I’m not saying that we don’t still have surprises where we have to scrap what was planned for something else, but we are planning in advance and our grocery bill is pretty low! No longer are there trips to Super Target where I spend $200 on groceries, clothes, kitchen gadgets, and a miscelaneous toy for the kids and it all gets lumped into the “Groceries” category. We seperate everything out now, and toilet paper and kitty litter goes into “toiletries” and not into “groceries.” Clothes don’t get purchased unless something specific is needed and is budgeted for accordingly.

It’s hard to say how much we’re saving in our menu planning, but I think it’s got to be at least $500/month. Our grocery bill was $330 last month, with about $80 going to toiletries and household (for some reason, I like to keep household seperate. toiletries = handsoap, toilet paper, household = air filters). Not too bad!

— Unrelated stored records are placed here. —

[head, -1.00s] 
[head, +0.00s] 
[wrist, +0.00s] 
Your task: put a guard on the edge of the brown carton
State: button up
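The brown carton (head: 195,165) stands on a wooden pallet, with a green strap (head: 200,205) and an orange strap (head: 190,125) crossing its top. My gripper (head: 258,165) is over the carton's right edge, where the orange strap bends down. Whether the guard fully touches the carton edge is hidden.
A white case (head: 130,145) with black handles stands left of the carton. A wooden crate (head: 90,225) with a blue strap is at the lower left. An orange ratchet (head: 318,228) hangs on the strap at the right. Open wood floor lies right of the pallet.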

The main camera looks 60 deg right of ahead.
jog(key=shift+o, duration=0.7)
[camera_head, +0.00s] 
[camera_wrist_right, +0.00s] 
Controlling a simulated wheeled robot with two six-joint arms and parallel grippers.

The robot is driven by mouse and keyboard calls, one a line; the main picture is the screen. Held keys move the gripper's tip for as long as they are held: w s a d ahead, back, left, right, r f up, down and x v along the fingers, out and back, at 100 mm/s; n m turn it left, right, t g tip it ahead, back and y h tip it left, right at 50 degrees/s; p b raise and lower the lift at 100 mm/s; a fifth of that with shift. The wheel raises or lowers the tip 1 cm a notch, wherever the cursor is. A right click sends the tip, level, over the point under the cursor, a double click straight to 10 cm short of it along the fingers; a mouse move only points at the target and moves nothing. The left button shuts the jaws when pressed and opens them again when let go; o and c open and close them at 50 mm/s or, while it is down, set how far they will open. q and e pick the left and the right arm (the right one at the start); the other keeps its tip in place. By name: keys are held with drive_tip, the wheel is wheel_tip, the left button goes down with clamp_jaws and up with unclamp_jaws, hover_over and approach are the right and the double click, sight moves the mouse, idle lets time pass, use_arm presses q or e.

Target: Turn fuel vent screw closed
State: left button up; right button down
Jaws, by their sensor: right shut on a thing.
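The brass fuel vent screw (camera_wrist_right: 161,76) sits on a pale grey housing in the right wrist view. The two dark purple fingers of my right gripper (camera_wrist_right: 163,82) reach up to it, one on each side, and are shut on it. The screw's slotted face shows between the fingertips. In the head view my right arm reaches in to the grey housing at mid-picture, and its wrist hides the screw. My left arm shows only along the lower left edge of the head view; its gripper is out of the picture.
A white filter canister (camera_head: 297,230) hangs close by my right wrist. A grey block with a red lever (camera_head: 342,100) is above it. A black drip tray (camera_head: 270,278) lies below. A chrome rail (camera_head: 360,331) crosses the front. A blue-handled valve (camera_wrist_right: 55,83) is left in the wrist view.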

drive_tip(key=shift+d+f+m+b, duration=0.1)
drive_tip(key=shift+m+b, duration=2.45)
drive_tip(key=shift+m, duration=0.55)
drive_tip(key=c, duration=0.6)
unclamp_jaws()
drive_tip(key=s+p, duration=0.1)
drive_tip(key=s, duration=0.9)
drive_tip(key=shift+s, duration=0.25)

All this is adding up. We never use our credit card anymore. Mine is still in my wallet, but I never touch it. I’m thinking about what we have coming up that will need to get paid for and planning ahead for it. All payments toward credit card debt would get eaten up with charges in the past, but now with our budget, goals and debt reduction plan in hand, we can make some real progress.

We had our own “wake up” moment at the beginning of the year and these things would have happened regardless, but I must say, YNAB has been an invaluable tool in really getting our budgeting goals accomplished.

ps- still waiting for our last credit card statement to post. BLARGH.